Ces manquements peuvent être matérialisés par le fait qu’une des personnes poursuivies soit connue de la juridiction, ou par des déclarations publiques des autorités chargées de l’enquête, ce qui est actuellement reproché au procureur de la République de Nouméa.

Ces soupçons de manquements au procès constituent la suspicion légitime. En droit français, ce terme se caractérise par le doute qui peut naître à propos d’une juridiction, dont certains éléments tangibles font penser que la justice pourrait ne pas être correctement rendue. Par exemple : plusieurs magistrats, voire la juridiction entière, sont impliqués dans l’affaire à juger.

Dépayser l’affaire aurait ainsi pour intérêt de confier l’instruction de l’affaire à un procureur situé dans une autre juridiction, limitant ainsi les risques de partialité.

Si elle est rare, cette procédure n’est pas exceptionnelle pour autant, comme l’illustre le procès qui s’ouvre ce 1ᵉʳ octobre à l’encontre d’une directrice de greffe. Le dépaysement de l’affaire auprès du parquet d’Albi a été justifié en ce que l’agente était en poste à Toulouse, ce qui pouvait poser un risque d’impartialité.

En Nouvelle-Calédonie, les avocats de la défense reprochent au procureur certaines de ses déclarations, dont ils déduisent le parti pris du ministère public au mépris de la présomption d’innocence. Ils motivent leur demande de faire déplacer l’affaire sur le fondement de l’article 665 du Code de procédure pénale en insistant sur la “bonne administration de la justice. Si la demande est en elle-même classique dans le cas d’une affaire médiatique, l’originalité réside ici en ce que les juges de Nouméa désirent, eux aussi, ce dépaysement.

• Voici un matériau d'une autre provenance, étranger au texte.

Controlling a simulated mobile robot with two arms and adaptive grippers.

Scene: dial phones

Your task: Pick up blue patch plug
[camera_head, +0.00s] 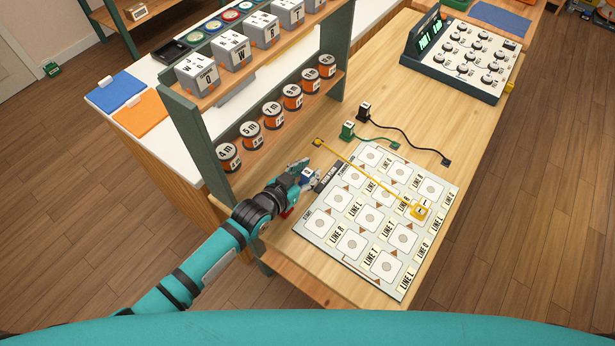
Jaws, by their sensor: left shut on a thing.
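The blue patch plug (308,174) is at the fingertips of my left gripper (302,176), at the left edge of the patch board. My left gripper is shut on it. Whether the plug touches the table is hard to tell. The patch board (355,262) lies on the wooden table, with square sockets and LINE labels. My right gripper is not in view.
A yellow plug (420,210) sits on the board, its cord running to the upper left. A green plug (348,129) and a black plug (364,109) stand behind the board. A shelf (205,150) with cans and blocks stands close left. A knobbed console (465,58) is at the back.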

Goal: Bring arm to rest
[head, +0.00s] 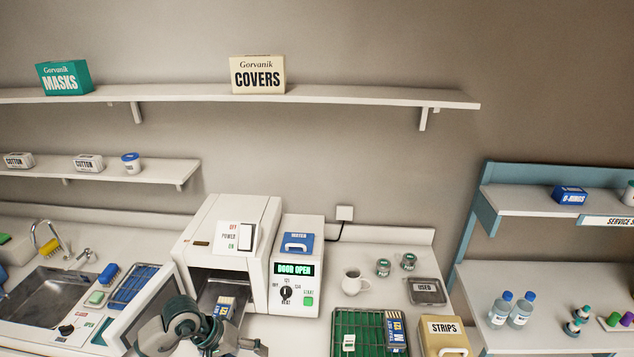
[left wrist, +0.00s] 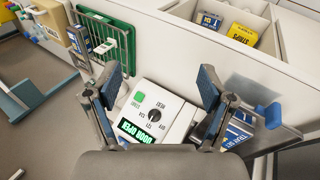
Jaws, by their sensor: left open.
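My left arm (head: 190,328) rises from the bottom of the head view, in front of the open sterilizer (head: 228,240). Its fingertips are hard to make out there. In the left wrist view my left gripper (left wrist: 160,82) is open, its two dark fingers spread wide with nothing between them. The sterilizer's control panel (left wrist: 155,112) shows beyond and below the fingers, its display reading DOOR OPEN. Blue-labelled packs (head: 225,306) lie on a tray at the chamber's mouth, partly hidden by my arm. My right gripper is in neither view.
A green rack (head: 345,322) with packs stands right of the sterilizer, next to a STRIPS box (head: 446,335). A mug (head: 352,280), small jars and a USED tray (head: 427,291) sit behind. A sink (head: 45,295) is at left. Shelves line the wall above.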

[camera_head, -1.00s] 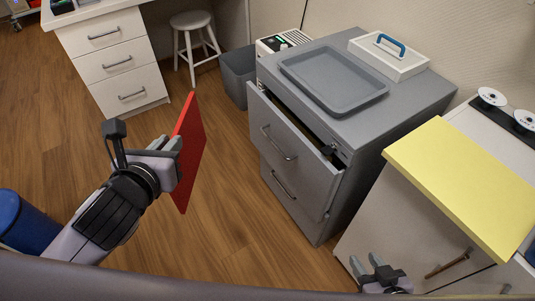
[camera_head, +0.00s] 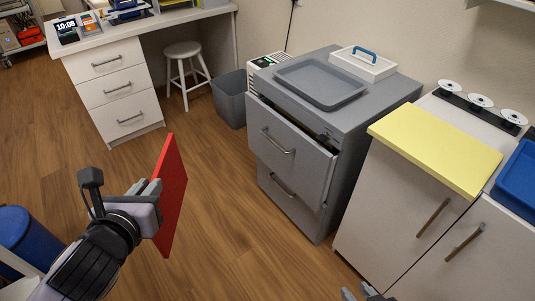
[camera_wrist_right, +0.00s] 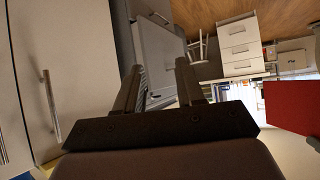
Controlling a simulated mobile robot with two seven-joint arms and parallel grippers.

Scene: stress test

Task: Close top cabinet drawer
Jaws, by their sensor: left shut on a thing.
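The grey cabinet (camera_head: 345,148) stands against the wall. Its top drawer (camera_head: 300,157) is partly open, with a dark gap above its front; the lower drawer (camera_head: 284,200) looks shut. My left gripper (camera_head: 150,193) is shut on a red panel (camera_head: 172,195), held upright over the floor left of the cabinet. My right gripper (camera_head: 360,293) barely shows at the bottom edge in the head view, in front of the white cupboard. In the right wrist view its two fingers (camera_wrist_right: 160,88) are apart with nothing between them, and the grey cabinet shows beyond (camera_wrist_right: 158,50).
A grey tray (camera_head: 322,84) and a white box with a blue handle (camera_head: 361,66) lie on the cabinet. A white cupboard (camera_head: 395,215) with a yellow top (camera_head: 435,145) stands close to its right. A grey bin (camera_head: 232,100) stands behind left. The floor before the drawers is clear.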

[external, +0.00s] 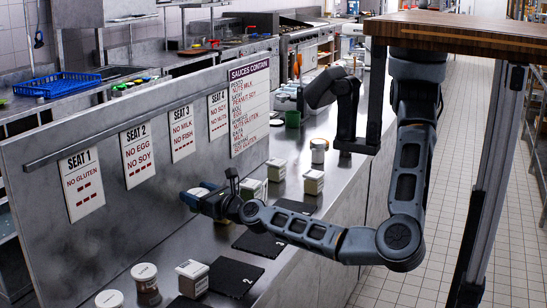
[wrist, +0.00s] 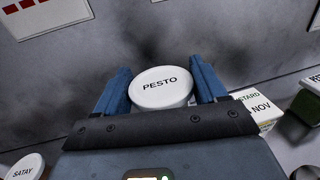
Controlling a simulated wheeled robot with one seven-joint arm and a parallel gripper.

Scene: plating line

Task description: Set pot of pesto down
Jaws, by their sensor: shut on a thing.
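The pot of pesto (wrist: 161,88) has a white lid marked PESTO, upright-looking in the wrist view. My gripper (wrist: 161,90) is shut on it, with one blue finger on each side. In the external view the pot's white lid (external: 197,192) shows at my gripper (external: 202,197), close to the grey back panel. The pot's lower part is hidden, so I cannot tell whether it touches the counter.
A satay pot (wrist: 25,167) is at lower left, a mustard box (wrist: 262,108) close on the right. Black mats (external: 235,278) lie along the steel counter's front. White-lidded jars (external: 146,288) and boxes (external: 313,182) stand either side. The sign panel (external: 110,150) blocks the back.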

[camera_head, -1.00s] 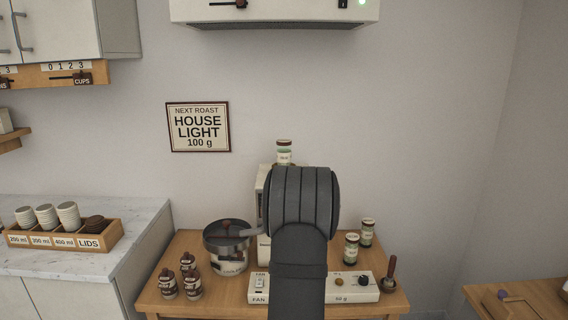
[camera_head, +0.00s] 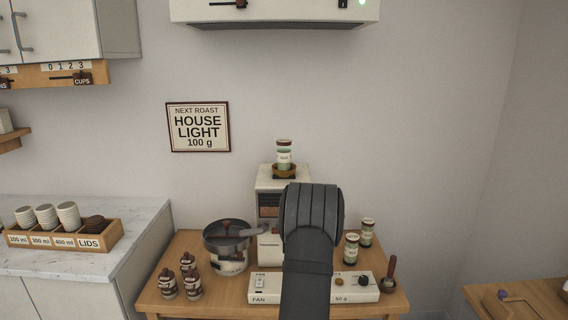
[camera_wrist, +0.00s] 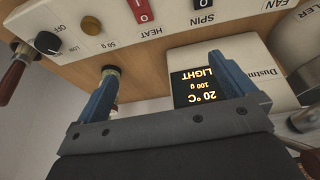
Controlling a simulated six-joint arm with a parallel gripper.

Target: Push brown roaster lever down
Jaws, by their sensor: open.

Le procureur a refusé le dépaysement : quelles suites ?

Le refus du procureur général de dépayser l’affaire ne sonne pas la fin de la partie pour autant. La défense a en effet annoncé qu’elle entendait saisir le procureur général près la Cour de cassation. Selon l’article 662 du Code de procédure pénale, la défense dispose de la faculté de déposer une requête afin que l’affaire soit renvoyée devant une autre juridiction.

Si le dépaysement est accepté, l’intégralité de la procédure sera transmise à un autre tribunal, où l’instruction du dossier recommencera en intégralité.

C’est donc à la Cour de cassation de décider désormais. Les magistrats de la Cour de cassation disposent d’une grande marge d’interprétation en raison de l’absence de précision de ce qu’est la cause de suspicion légitime qui est prévue par l’article précité.

Cette notion n’ayant en effet jamais été clairement définie par la jurisprudence, et ce, afin de laisser la faculté aux juges d’apprécier de la situation. Ainsi, il n’est pas possible d’anticiper la décision de la Cour de cassation, car elle a pu par le passé accepter le dépaysement de certaines affaires telles que l’affaire Bettencourt de Nanterre à Bordeaux, l’affaire dite des “disparues de l’Yonne”, ou encore l’affaire de l’assassinat corse qui a été dépaysée à Paris pour éviter que les jurés ne subissent des pressions.

Pour autant, la Cour de cassation peut également considérer qu’aucun élément ne permet de laisser présager d’une quelconque atteinte au principe d’impartialité et refuser le dépaysement, comme elle a pu le retenir dans l’affaire du Carlton de Lille, le dossier du Médiator ou encore pour l’affaire Clearstream.